Zelaya, empresário e membro da oligarquia hondurenha, iniciou seu mandato no começo de 2006 como representante do Partido Liberal de Honduras, a direita. Desde o ano passado foi aproximando-se da "franquia" chavista do "Socialismo do Século 21"; em agosto de 2008, com o apoio do seu partido logrou que o Congresso aprovasse a incorporação de Honduras ao ALBA (Alternativa Bolivariana para América Latina e o Caribe), mecanismo criado pelo governo de Chávez para fazer frente à influência da ALCA (Área de Livre Comércio das Américas) promovida pelos Estados Unidos.
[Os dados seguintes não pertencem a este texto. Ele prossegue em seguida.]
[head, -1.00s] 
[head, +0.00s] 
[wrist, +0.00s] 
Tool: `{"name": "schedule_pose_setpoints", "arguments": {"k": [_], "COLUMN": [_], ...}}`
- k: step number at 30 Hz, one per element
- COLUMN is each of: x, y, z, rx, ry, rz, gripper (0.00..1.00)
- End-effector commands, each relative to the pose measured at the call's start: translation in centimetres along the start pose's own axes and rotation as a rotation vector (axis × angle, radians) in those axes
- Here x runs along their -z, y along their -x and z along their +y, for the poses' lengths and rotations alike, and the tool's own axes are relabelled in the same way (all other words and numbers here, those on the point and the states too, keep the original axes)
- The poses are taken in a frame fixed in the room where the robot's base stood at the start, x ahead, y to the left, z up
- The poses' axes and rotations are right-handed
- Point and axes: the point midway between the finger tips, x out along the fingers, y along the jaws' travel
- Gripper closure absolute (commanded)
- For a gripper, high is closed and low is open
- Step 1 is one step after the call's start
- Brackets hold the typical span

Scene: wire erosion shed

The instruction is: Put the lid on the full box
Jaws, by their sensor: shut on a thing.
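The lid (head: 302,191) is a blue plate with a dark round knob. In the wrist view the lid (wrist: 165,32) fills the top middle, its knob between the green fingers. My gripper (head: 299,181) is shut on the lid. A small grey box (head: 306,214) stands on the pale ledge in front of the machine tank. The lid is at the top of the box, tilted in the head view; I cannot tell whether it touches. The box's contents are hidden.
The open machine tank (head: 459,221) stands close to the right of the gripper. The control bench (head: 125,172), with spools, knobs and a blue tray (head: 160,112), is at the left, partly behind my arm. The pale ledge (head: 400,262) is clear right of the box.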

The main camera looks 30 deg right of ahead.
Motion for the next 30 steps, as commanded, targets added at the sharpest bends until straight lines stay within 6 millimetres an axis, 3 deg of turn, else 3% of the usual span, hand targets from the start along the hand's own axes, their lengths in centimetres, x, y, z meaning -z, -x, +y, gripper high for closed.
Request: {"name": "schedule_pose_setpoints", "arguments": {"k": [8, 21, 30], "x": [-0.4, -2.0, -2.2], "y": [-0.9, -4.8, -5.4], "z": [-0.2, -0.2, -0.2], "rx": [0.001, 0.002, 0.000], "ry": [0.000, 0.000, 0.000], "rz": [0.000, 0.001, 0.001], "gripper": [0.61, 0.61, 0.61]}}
Este acordo, que recebeu forte crítica de setores políticos e empresariais, facilitava ao estado hondurenho o pagamento da fatura do petróleo que tem um peso importante sobre a sua economia.

Ao ingressar na ALBA, Honduras contaria com um crédito de $400 milhões para compra de hidrocarbonetos da Venezuela a ser pagos em condições vantajosas; "ajuda importante para um país com um PIB de $10,8 milhões, segundo dados da CEPAL para 2006, cujos pagamentos por importações de hidrocarbonetos se estima que ultrapassam 30% do PIB, segundo a mesma fonte. Porém o "Socialismo do Século 21" não é uma simples franquia comercial, requer que os governantes que a adquiram, apliquem uma série de medidas populistas de fisionomia esquerdista; que o Executivo controle abertamente as instituições do Estado e os poderes públicos, e que ataque frontalmente as velhas "oligarquias" nacionais. É por esse motivo que Zelaya deu uma reviravolta política de 180º ao passar em poucos meses, de um liberal de direita para um esquerdista defensor dos pobres e do "socialismo".

Diante das proximidades das eleições de novembro deste ano, a partir de fevereiro do corrente ano Zelaya acelera a pressão sobre as instituições do estado para promover sua reeleição, o que gera conflitos entre o Executivo e os outros poderes públicos e inclusive com seu próprio partido. Em maio passado, apoiando-se em organizações populares e sindicais, pressiona as Forças Armadas para apoiar a realização de um plebiscito para emendar a constituição com vistas à reeleição; ação que é rechaçada pelo Alto comando militar. Em 24 de junho Zelaya destitui o chefe do Estado Maior Conjunto, que foi reconduzido de imediato pela Corte Suprema de Justiça, o que serve de detonante para o golpe de estado em 28 de junho, data prevista pelo Executivo para a realização da consulta popular. Nesse dia Zelaya é forçado pelas forças militares a sair de "Camisa e cueca" de Tegucigalpa (capital de Honduras) a São José (capital da Costa Rica). Com o apoio do Exercito e da Corte Suprema o Congresso nomeia Roberto Micheletti (presidente do Congresso) como novo presidente.

Nossa análise

É evidente que na raiz da crise política de Honduras estão as intenções imperialistas da Venezuela na região. Na medida em que o chavismo tem se consolidado, a burguesia venezuelana tem avançado no seu velho interesse geopolítico de fazer da Venezuela uma potencia regional; com este fim utiliza o projeto do "Socialismo do Século21", que se sustenta socialmente nas camadas mais depauperadas e utiliza o petróleo e suas receitas como arma de convencimento e coerção. O crescimento da pauperização, a decomposição das velhas classes dirigentes e a fragilização geopolítica dos Estados Unidos no mundo, tem permitido a burguesia venezuelana avançar de maneira progressiva com o seu projeto em vários países da região: Bolívia, Equador, Nicarágua, Honduras e alguns países do Caribe.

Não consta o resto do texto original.